--- COLLECTED MATERIAL ---

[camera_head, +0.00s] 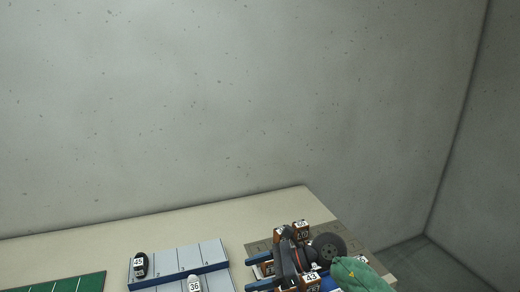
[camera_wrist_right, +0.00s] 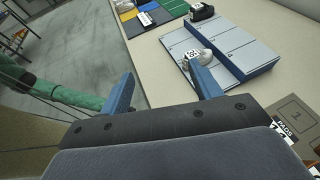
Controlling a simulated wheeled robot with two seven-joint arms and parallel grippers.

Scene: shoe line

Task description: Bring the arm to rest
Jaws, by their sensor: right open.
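My right gripper (camera_head: 256,271) is in the lower right of the head view, above the table, partly covered by my own arm. In the right wrist view its two blue fingers (camera_wrist_right: 163,87) stand apart with nothing between them. The table top (camera_head: 270,205) lies below. A grey rack with a blue divider (camera_head: 205,271) is left of the gripper; a black shoe (camera_head: 141,262) and a pale shoe (camera_head: 194,281) with number tags sit on it. Both the pale shoe (camera_wrist_right: 197,62) and the black shoe (camera_wrist_right: 201,12) also show in the right wrist view. My left gripper is not in view.
A green mat (camera_head: 78,284) lies at lower left. A concrete wall (camera_head: 230,100) rises behind the table. The table strip behind the rack is clear.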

---

EXERCISE REQUIREMENTS - From the first line above through the line containing "Task description: Bring the arm to rest", copy everything exactly, without the pictures.

EXERCISE ANSWER -
[camera_head, +0.00s] 
[camera_wrist_right, +0.00s] 
Controlling a simulated wheeled robot with two seven-joint arms and parallel grippers.

Scene: shoe line

Task description: Bring the arm to rest

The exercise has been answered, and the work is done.